CARE to resume work after Taliban allows female staff to return

CARE International said Monday it will resume some operations in Afghanistan after obtaining assurances from the Taliban that its female staff members can return to work and carry out their functions safely.

In a statement issued by the organization, CARE stated it “will be resuming its health and nutrition operations in Afghanistan after obtaining the necessary assurances from the (Taliban) Ministry of Public Health that our female staff will be able to carry out their work safely and unfettered, both in community-based and support roles.”

CARE suspended operations following the December 24 decision by the Taliban to ban women from working for NGOs.
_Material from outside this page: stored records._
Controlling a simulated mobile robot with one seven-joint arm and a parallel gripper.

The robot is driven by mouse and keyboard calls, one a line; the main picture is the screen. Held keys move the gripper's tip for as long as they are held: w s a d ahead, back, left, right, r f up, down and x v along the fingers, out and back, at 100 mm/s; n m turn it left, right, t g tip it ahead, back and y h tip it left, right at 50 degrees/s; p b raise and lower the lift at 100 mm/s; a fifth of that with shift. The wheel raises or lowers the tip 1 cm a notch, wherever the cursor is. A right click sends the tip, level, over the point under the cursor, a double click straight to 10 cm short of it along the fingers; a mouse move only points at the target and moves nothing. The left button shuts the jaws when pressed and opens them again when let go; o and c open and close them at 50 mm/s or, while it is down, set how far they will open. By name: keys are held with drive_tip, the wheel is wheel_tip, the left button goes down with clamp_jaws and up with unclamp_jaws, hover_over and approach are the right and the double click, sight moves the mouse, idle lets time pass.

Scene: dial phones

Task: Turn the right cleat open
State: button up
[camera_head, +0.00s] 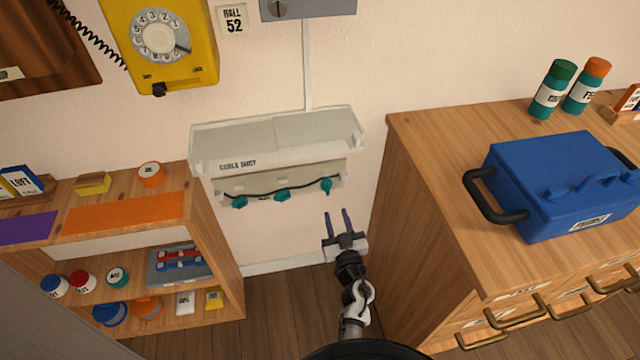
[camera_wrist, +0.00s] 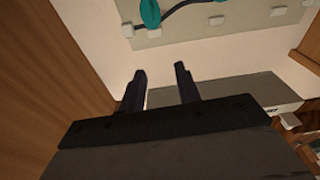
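The right cleat (camera_head: 326,186) is a small teal piece at the right end of the pale panel (camera_head: 262,187) under the cable duct. It looks roughly upright, with the dark cable reaching it. A teal cleat (camera_wrist: 150,12), seemingly the same one, shows at the top edge of the wrist view, partly cut off. The left cleat (camera_head: 239,202) and middle cleat (camera_head: 282,196) sit along the same cable. My gripper (camera_head: 337,218) is below the right cleat and apart from it, fingers pointing up. Its two fingers are spread and empty in the wrist view (camera_wrist: 160,76).
The cable duct trough (camera_head: 204,157) juts from the wall above the cleats. A wooden drawer cabinet (camera_head: 430,150) with a blue toolbox (camera_head: 560,175) stands close on the right of my arm. A wooden shelf (camera_head: 220,250) stands on the left. Wall and floor between them are clear.

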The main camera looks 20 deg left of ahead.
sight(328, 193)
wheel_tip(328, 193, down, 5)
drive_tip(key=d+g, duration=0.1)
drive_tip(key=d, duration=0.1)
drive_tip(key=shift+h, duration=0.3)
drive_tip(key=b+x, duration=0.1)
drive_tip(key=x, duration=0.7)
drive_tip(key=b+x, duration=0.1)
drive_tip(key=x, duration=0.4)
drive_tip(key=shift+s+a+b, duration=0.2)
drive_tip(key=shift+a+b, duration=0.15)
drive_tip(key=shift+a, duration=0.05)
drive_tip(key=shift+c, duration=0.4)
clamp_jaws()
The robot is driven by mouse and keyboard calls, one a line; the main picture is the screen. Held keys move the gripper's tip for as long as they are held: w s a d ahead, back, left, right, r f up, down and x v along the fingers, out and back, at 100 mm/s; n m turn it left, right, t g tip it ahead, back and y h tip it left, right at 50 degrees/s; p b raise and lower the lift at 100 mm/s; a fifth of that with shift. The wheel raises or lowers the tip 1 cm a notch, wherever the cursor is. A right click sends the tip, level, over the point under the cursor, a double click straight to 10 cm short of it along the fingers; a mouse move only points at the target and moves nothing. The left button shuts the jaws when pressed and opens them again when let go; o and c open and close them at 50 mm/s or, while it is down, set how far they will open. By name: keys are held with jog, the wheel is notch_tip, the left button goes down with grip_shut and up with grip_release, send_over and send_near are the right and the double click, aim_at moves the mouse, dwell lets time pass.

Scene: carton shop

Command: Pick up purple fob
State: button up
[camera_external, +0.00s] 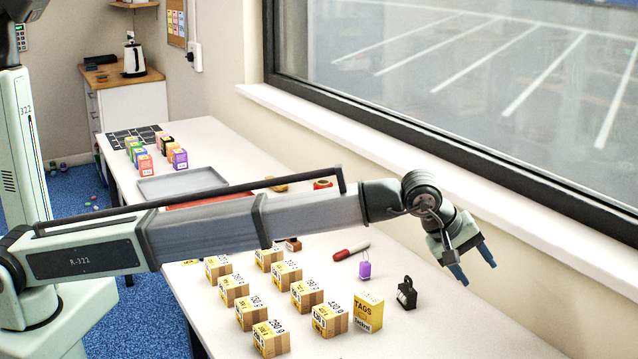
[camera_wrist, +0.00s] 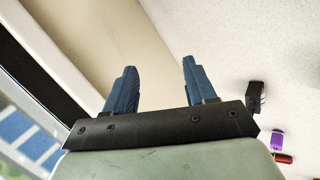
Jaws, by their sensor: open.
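The purple fob (camera_external: 365,270) lies on the white table, between a red marker-like item and a yellow TAGS box. It also shows in the wrist view at the lower right (camera_wrist: 277,140). My gripper (camera_external: 474,271) is open and empty, with blue fingers pointing down. It hangs above the table's window side, to the right of the fob and well apart from it. In the wrist view both fingers (camera_wrist: 158,82) stand apart with nothing between them.
A black padlock-shaped item (camera_external: 406,295) stands right of the fob. The red item (camera_external: 350,251) lies just behind it. The TAGS box (camera_external: 368,312) and several small cartons (camera_external: 307,294) stand in front and to the left. The window wall is close on the right.

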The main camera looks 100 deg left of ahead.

According to their statement, women employees are an essential part of their organization and without them they cannot deliver a “principled response” to the people of Afghanistan.

CARE stated they “welcome the opportunity to resume our health and nutrition operations given the scope of the ongoing humanitarian crisis in Afghanistan.”

The organization also stated they are hopeful that the ban on women working for NGOs will be reversed, but that in the meantime they will continue to look for ways to move forward that will allow both female and male workers to provide life-saving work.

CARE is the second organization to resume some activities in the country after the December 24 ban. On Sunday, Save the Children announced they will start providing assistance once again after being given “clear, reliable assurances from relevant authorities that our female staff will be safe and can work without obstruction”

In a statement issued Sunday, Save the Children said: “While the majority of our programs remain on hold, we are restarting some activities – such as health, nutrition and some education services.”

Save the Children warned that the ban on female NGO workers – on top of the existing humanitarian crisis – will drive up the needs of children and have a huge ripple effect. It will mean fewer women and girls are reached with essential support; it will mean more children are forced into labor and marriage because of the pressure on households who would otherwise be receiving cash and livelihoods assistance; it will mean tens of thousands of jobs are put at risk across the sector.

The Taliban has not yet commented on either of the announcements.